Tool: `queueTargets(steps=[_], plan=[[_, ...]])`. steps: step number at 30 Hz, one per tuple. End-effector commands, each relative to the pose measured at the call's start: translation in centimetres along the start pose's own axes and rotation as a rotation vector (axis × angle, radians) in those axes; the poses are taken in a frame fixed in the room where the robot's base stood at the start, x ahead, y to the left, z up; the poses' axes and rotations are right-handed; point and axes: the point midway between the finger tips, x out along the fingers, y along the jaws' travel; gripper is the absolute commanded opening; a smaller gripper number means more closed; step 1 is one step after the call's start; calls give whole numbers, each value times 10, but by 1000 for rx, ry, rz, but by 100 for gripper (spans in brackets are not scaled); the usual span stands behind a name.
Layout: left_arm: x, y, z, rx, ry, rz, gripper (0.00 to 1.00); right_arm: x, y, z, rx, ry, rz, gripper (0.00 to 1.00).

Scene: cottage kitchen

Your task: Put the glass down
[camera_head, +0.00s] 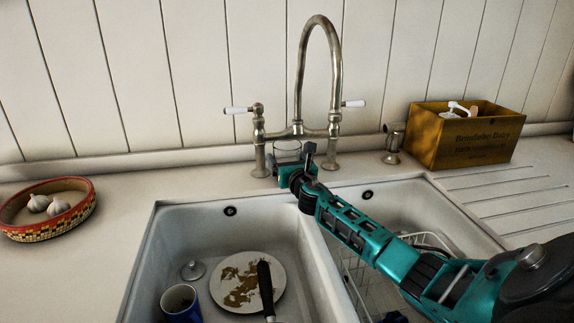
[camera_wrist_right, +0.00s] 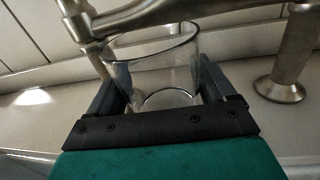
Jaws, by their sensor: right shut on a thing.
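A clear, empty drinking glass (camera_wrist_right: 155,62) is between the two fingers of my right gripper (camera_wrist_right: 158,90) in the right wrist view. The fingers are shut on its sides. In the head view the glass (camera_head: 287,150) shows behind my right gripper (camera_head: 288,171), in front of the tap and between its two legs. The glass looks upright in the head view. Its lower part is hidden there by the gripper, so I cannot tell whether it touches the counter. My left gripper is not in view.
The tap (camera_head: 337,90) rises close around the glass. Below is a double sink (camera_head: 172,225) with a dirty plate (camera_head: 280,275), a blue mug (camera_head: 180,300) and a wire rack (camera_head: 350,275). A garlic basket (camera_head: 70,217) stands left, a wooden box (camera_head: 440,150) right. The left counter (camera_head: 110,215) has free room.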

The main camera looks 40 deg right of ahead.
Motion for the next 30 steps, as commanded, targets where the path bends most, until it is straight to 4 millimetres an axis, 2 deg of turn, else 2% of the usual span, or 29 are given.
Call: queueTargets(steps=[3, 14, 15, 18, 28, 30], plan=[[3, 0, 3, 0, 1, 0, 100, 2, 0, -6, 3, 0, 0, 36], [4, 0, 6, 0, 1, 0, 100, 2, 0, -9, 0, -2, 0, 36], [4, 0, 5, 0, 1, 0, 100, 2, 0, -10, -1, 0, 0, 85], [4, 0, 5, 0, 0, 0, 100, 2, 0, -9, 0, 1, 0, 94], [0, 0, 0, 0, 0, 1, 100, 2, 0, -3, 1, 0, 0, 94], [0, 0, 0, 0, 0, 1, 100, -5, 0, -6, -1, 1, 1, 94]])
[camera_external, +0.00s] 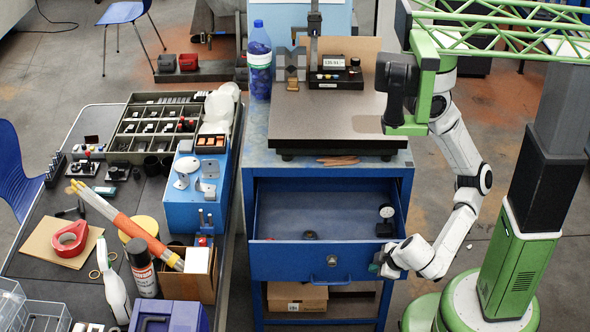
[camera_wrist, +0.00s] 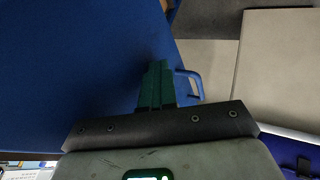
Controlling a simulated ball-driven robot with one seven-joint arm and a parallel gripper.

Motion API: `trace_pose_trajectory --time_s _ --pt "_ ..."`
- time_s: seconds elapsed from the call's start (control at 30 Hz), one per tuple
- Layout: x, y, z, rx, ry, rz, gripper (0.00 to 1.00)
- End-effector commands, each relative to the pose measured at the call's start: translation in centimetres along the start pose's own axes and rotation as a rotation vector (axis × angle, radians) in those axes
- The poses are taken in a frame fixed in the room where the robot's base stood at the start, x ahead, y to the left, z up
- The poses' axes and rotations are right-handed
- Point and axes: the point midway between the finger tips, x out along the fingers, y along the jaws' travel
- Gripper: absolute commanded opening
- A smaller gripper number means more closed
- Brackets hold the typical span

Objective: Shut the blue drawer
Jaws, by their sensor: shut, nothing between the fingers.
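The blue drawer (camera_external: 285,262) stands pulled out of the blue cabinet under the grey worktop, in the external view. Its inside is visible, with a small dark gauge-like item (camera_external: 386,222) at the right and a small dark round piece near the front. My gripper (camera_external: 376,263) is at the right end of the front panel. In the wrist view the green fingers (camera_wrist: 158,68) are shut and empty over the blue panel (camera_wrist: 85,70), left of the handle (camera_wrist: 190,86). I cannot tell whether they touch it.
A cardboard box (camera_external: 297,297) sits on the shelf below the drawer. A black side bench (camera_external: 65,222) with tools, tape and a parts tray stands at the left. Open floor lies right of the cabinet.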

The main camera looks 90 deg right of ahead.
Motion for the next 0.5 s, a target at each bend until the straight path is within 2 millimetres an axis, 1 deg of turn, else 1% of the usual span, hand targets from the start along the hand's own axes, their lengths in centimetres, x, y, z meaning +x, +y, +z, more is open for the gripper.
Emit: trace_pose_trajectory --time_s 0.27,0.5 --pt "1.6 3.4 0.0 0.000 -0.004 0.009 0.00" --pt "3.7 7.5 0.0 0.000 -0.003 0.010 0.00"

### Exercise aim
The copy should hold exactly the lines from the line with "[camera_wrist, +0.00s]" to the line with "- The poses are", both ends in, set down without any pictures and with nothing added.

### Finished answer
[camera_wrist, +0.00s] 
Controlling a simulated ball-driven robot with one seven-joint arm and a parallel gripper.

Motion API: `trace_pose_trajectory --time_s _ --pt "_ ..."`
- time_s: seconds elapsed from the call's start (control at 30 Hz), one per tuple
- Layout: x, y, z, rx, ry, rz, gripper (0.00 to 1.00)
- End-effector commands, each relative to the pose measured at the call's start: translation in centimetres along the start pose's own axes and rotation as a rotation vector (axis × angle, radians) in those axes
- The poses are taken in a frame fixed in the room where the robot's base stood at the start, x ahead, y to the left, z up

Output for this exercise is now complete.